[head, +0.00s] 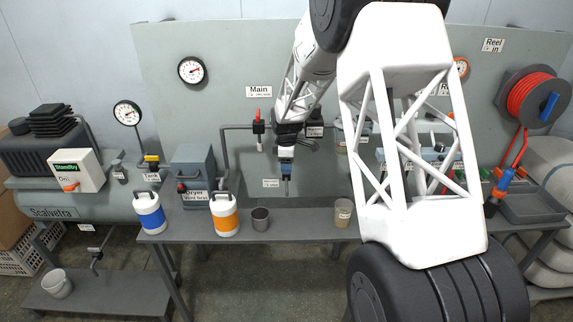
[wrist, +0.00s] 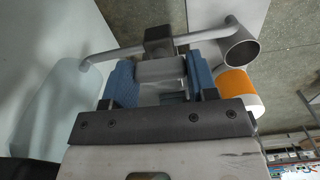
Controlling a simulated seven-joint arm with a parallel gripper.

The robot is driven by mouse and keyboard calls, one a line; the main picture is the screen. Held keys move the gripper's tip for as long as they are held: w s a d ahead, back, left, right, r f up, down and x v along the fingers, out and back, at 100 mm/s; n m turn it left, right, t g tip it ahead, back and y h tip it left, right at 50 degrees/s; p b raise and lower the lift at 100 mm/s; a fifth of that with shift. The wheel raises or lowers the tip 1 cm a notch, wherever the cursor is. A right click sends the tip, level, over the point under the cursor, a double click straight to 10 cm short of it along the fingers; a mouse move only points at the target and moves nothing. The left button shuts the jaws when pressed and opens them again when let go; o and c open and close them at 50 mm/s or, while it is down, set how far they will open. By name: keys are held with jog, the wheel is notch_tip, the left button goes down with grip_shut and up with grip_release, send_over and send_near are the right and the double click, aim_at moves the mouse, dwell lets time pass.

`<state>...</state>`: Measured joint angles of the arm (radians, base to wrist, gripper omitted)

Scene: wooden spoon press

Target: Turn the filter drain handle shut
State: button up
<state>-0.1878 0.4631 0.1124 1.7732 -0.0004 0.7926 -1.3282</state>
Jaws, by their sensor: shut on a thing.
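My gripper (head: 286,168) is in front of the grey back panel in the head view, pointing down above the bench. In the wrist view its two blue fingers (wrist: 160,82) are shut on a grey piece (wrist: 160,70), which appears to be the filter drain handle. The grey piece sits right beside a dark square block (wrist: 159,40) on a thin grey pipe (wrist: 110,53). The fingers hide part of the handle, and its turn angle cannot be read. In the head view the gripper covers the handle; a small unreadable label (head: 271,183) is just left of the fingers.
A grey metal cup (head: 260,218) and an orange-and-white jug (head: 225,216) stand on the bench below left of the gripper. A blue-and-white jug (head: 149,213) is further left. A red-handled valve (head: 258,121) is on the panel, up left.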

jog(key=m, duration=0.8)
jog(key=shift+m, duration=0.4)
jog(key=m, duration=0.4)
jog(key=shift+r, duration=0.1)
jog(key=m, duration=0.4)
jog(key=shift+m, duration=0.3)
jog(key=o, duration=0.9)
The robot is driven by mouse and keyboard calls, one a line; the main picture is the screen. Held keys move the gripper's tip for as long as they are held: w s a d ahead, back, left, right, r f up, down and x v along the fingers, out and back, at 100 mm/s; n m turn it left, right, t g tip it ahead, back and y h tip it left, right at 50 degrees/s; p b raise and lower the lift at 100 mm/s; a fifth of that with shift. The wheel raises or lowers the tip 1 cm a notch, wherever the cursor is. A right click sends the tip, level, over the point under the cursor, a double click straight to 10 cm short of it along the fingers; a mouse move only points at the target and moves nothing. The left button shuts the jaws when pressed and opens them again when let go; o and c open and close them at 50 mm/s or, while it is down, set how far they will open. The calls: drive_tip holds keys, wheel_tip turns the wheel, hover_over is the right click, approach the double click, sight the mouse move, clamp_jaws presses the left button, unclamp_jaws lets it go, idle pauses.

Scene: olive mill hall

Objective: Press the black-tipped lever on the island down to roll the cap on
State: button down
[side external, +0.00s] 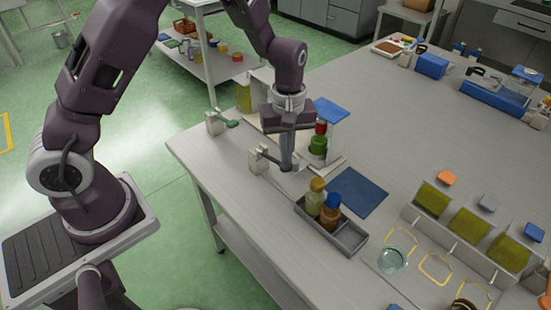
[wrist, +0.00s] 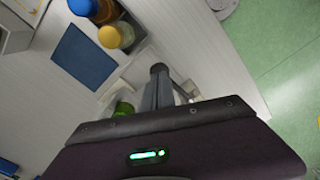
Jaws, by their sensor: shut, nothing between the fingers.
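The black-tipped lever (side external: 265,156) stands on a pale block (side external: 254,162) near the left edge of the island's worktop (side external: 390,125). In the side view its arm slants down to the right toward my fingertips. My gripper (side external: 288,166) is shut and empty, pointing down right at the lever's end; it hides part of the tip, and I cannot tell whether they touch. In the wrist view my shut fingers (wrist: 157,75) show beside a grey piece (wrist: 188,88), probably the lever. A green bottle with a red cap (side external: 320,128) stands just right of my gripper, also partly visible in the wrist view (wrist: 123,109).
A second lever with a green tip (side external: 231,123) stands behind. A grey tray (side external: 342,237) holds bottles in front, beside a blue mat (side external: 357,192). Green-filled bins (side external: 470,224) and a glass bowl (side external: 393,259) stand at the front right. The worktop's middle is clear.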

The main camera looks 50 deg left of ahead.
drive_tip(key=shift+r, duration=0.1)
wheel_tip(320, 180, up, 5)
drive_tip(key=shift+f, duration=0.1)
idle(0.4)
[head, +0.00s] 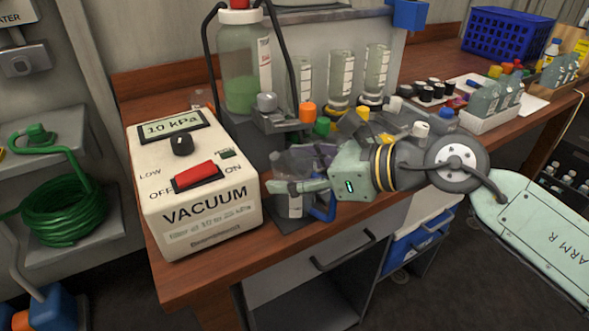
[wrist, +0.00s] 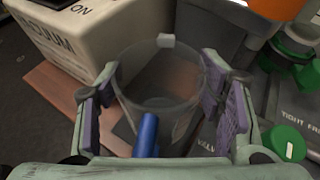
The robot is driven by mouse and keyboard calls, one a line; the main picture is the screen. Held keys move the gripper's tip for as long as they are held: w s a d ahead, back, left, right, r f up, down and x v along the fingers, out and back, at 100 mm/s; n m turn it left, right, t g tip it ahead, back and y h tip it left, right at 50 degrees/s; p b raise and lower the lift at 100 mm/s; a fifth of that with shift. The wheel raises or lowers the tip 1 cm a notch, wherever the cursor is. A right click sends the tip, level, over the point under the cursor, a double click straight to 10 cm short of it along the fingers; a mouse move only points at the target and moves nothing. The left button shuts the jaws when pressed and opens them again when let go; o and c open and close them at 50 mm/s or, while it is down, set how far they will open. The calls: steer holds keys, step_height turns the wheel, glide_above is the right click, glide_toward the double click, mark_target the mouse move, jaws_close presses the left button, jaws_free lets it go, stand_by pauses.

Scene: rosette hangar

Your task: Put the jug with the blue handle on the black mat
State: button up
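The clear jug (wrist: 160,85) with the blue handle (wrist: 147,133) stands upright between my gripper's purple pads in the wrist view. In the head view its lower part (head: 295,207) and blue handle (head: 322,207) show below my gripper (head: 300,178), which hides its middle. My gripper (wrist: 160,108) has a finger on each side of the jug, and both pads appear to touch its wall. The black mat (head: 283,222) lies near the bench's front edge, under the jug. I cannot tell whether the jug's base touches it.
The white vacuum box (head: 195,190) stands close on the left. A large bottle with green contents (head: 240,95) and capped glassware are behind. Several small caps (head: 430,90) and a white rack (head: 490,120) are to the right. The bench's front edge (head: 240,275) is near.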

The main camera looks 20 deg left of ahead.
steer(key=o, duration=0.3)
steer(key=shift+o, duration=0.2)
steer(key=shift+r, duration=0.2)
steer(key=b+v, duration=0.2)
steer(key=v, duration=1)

* * *

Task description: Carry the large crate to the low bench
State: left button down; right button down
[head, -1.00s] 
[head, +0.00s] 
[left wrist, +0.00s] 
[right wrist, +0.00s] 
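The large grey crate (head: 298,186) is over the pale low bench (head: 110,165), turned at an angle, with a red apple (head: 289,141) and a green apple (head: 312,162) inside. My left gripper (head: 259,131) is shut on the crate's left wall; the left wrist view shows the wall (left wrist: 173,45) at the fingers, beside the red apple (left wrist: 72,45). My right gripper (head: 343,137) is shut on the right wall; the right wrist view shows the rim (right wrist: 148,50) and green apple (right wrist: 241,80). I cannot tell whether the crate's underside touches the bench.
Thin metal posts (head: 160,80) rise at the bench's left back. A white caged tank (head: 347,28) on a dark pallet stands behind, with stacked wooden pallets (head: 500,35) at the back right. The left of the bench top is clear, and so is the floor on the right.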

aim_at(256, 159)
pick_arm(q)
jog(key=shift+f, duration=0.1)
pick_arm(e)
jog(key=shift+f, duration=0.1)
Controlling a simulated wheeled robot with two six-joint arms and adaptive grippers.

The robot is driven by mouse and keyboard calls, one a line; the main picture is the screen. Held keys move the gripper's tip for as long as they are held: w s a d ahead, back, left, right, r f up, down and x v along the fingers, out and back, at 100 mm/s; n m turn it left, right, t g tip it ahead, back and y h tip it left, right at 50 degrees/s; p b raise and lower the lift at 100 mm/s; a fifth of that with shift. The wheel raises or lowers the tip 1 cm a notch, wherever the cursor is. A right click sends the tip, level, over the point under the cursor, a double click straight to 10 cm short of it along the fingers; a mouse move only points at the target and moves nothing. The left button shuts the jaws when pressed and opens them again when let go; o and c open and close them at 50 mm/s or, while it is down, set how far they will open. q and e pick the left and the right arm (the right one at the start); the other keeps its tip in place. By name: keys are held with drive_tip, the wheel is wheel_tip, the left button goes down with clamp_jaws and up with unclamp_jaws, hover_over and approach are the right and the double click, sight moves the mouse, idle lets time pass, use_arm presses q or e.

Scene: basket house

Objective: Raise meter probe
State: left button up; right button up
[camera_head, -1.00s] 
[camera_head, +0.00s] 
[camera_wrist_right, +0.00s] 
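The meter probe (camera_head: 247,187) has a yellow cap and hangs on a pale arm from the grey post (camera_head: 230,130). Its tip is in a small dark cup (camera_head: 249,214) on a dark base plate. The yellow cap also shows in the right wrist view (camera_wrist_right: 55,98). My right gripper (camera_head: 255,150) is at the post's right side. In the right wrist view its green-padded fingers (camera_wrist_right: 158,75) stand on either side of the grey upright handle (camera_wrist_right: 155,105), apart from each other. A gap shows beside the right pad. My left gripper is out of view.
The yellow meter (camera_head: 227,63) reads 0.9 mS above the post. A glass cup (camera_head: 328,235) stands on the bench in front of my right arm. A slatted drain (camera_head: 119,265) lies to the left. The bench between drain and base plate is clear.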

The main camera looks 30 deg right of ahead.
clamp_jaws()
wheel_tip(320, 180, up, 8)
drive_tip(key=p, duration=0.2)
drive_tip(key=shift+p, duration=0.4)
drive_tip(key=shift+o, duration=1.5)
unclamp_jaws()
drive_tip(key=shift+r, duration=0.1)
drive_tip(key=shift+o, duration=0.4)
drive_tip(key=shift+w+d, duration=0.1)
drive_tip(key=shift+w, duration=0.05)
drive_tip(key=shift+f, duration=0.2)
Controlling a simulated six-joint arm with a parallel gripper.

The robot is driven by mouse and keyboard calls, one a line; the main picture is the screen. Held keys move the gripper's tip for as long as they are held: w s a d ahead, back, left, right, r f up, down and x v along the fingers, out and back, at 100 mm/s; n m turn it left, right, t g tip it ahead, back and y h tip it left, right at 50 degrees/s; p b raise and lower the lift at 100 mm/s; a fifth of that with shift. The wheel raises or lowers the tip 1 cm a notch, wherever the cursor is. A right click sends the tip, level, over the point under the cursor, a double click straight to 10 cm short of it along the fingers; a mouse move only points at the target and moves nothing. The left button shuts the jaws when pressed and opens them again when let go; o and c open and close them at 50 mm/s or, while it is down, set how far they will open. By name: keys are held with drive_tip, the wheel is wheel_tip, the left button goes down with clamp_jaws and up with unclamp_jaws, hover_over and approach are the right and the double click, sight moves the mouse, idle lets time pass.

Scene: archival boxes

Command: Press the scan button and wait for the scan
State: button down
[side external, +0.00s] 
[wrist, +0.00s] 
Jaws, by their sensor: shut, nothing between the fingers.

▶ The problem: Begin with the line containing "[right wrist, +0.00s]", end with the line containing "Controlling a simulated wheeled", and repeat every line in that stretch exactly.

▶ Solved exercise:
[right wrist, +0.00s] 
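The large grey crate (head: 298,186) is over the pale low bench (head: 110,165), turned at an angle, with a red apple (head: 289,141) and a green apple (head: 312,162) inside. My left gripper (head: 259,131) is shut on the crate's left wall; the left wrist view shows the wall (left wrist: 173,45) at the fingers, beside the red apple (left wrist: 72,45). My right gripper (head: 343,137) is shut on the right wall; the right wrist view shows the rim (right wrist: 148,50) and green apple (right wrist: 241,80). I cannot tell whether the crate's underside touches the bench.
Thin metal posts (head: 160,80) rise at the bench's left back. A white caged tank (head: 347,28) on a dark pallet stands behind, with stacked wooden pallets (head: 500,35) at the back right. The left of the bench top is clear, and so is the floor on the right.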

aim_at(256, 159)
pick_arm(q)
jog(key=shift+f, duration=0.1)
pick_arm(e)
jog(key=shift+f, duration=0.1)
Controlling a simulated wheeled robot with two six-joint arms and adaptive grippers.

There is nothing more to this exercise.